Literary fiction is read only when one is drinking tea, pinky held aloft.
It's the best of the best. La creme de la creme. What rises to the top, winning awards and making my knees buckle. I think that last is the most reliable definition.

Until I read an article in the Atlantic, which I'm still working on, bashing today's literature compared to that of the good old days, I was happy enough considering literary fiction as fine, lyrical writing. But this guy's messed me up real good. Annoying as all hell, actually.

For now, let's say literary fiction is written by hot Irish and British men. I knows 'em when I sees 'em

P.S: Carol Shields was a magical writer.

Persephone

Should I be startled/depressed/ashamed of how few authors I recognised at the Pima County Library list? I doubt, given how many books you read (I'm a very slow reader), that I could come up with any authors I've read that you haven't but just in case:
Under "Contemporary Women" I've read everything I can lay my hands on by Carol Shields and Sue Miller.
Under "Fantasy", I've always enjoyed the late Anne McCaffery. (Guy Gavriel Kay is also good, but I'm a bit squeamish.)
Under "Historical Fiction, I'm always impressed by Sarah Dunant.

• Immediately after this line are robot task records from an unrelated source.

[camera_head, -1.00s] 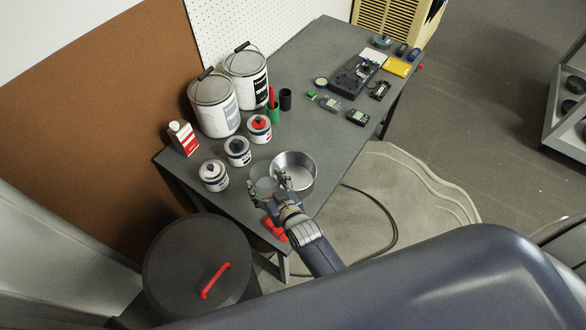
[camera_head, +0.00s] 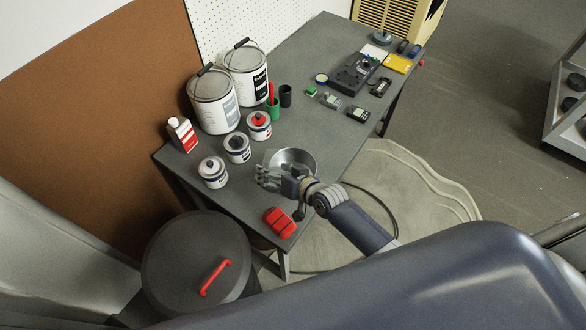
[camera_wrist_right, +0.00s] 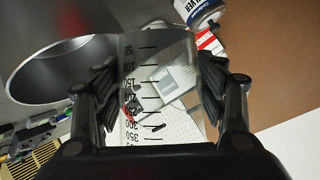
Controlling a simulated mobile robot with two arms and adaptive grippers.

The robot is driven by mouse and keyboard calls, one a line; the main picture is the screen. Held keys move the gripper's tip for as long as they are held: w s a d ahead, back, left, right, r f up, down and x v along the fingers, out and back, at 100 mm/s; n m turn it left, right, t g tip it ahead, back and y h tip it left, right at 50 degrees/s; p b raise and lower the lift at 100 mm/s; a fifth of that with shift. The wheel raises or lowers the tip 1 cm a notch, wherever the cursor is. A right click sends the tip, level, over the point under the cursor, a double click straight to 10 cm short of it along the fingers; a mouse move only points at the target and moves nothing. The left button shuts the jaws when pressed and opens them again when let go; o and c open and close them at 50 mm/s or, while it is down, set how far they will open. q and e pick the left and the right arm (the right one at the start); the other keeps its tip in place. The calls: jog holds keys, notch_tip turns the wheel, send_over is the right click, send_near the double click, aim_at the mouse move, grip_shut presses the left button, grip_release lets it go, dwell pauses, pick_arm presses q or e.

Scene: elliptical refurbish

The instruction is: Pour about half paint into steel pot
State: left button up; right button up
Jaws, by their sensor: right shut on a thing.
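The steel pot (camera_head: 296,158) stands on the grey table near its front edge, partly hidden behind my right gripper. In the right wrist view, the pot (camera_wrist_right: 55,72) is at the left, its open mouth beside the held cup. My right gripper (camera_head: 272,178) is just in front of the pot. It is shut on a clear measuring cup with black graduation marks (camera_wrist_right: 150,92), which fills the space between the fingers in the wrist view. The cup is hard to make out in the head view, and I cannot tell what it contains. My left gripper is out of view.
Small paint cans (camera_head: 237,148) stand left of the pot, with large pails (camera_head: 214,105) and a red-white bottle (camera_head: 182,133) behind. A red object (camera_head: 280,222) lies at the near table corner. A dark lidded bin (camera_head: 195,262) stands in front. Electronics (camera_head: 355,75) occupy the far end.

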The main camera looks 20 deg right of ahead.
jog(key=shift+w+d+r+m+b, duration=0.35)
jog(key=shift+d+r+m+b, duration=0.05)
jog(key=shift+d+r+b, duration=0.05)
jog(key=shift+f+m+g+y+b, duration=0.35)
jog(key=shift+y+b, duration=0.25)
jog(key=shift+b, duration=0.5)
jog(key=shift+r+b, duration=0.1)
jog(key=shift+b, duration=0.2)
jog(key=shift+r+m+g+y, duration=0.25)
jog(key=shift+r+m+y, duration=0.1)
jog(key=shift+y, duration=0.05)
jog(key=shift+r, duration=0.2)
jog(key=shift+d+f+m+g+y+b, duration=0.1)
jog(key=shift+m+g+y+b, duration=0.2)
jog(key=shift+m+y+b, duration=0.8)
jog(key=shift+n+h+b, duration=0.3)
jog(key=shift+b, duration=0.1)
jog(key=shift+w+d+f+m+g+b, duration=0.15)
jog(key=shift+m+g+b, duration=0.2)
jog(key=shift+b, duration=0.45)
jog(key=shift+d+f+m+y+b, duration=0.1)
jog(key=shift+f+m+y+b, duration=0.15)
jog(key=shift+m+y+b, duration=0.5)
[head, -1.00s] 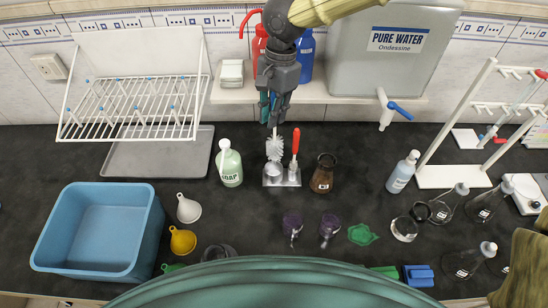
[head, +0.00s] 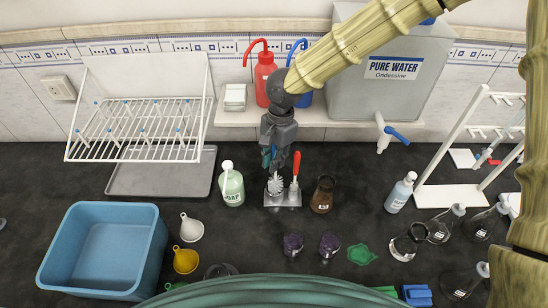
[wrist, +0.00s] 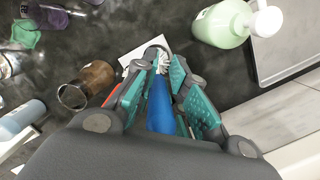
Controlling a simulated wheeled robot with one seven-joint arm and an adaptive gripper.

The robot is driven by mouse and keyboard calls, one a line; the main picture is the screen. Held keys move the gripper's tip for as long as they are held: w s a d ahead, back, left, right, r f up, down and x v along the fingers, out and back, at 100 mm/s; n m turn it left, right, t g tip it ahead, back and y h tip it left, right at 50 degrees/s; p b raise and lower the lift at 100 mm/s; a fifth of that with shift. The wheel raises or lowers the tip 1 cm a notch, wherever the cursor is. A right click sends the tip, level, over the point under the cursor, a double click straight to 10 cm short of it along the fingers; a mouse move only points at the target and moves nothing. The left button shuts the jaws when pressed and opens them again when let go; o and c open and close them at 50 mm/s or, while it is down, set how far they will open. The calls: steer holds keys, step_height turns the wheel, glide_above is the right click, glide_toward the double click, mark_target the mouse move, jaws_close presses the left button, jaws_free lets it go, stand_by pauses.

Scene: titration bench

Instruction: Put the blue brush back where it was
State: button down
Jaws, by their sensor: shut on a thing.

(What the hell is "Literary Fiction"? Everything that doesn't fit under other kinds of fiction, or is it just classier fiction that's more likely to appear in university courses?)

Ariel/ Sycorax Pine

Two fantasy and one mystery recommendation for those who like books that straddle the line between literary and genre fiction (ughsome terms though those are): GRACELING by Kristen Cashore (YA feminist fantasy by an author whose careful academic study of children's literature shines on every gorgeous page), THE NAME OF THE WIND by Patrick Rothfuss (another academically rich fantasy, highly aware of its predecessors and beautifully written, but this time a sprawling epic fantasy in which there's little plot, but you find yourself utterly engrossed in a complex world of fully-fledged characters), and THE BEEKEEPER'S APPRENTICE by Laurie R. King (I'd been avoiding this mystery series about a brilliant young female detective/theologian who is taken under Sherlock Holmes's retired wing, under the mistaken impression that it was very commercial women's fiction. Instead it was (although hugely bestselling) a richly allusive, marvelously meandering, philosophically complex take on the mystery tradition, and better written than the Conan Doyle originals, which I also love.